Source data:
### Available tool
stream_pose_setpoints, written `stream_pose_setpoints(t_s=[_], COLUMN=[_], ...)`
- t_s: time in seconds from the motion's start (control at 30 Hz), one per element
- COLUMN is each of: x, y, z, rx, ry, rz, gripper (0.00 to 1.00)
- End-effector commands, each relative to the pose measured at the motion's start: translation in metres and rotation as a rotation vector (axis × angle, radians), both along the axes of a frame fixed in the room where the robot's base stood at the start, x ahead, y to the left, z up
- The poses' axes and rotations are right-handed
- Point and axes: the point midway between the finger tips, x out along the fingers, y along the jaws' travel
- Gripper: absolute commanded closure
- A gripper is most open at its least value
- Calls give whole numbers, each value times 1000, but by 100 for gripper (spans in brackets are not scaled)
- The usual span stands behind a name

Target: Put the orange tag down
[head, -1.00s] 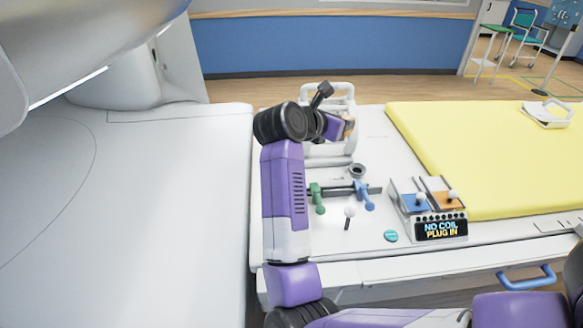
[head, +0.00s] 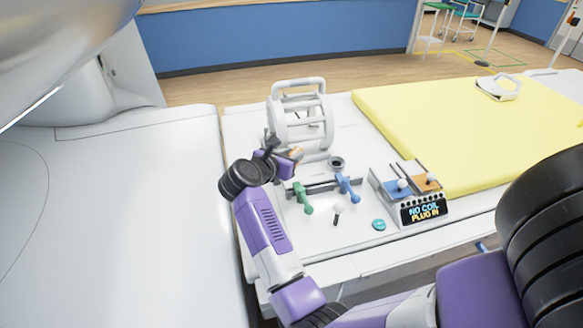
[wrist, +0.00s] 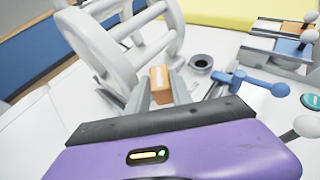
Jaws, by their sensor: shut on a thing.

Problem description:
With the pictures left out, transcribe the material exactly.

Result below:
### Available tool
stream_pose_setpoints, written `stream_pose_setpoints(t_s=[_], COLUMN=[_], ...)`
- t_s: time in seconds from the motion's start (control at 30 Hz), one per element
- COLUMN is each of: x, y, z, rx, ry, rz, gripper (0.00 to 1.00)
- End-effector commands, each relative to the pose measured at the motion's start: translation in metres and rotation as a rotation vector (axis × angle, radians), both along the axes of a frame fixed in the room where the robot's base stood at the start, x ahead, y to the left, z up
- The poses' axes and rotations are right-handed
- Point and axes: the point midway between the finger tips, x out along the fingers, y along the jaws' travel
- Gripper: absolute commanded closure
- A gripper is most open at its least value
- Calls give whole numbers, each value times 1000, but by 100 for gripper (spans in brackets are not scaled)
- The usual span stands behind a name

Target: Put the orange tag down
[head, -1.00s] 
[head, +0.00s] 
[wrist, +0.00s] 
Jaws, by their sensor: shut on a thing.

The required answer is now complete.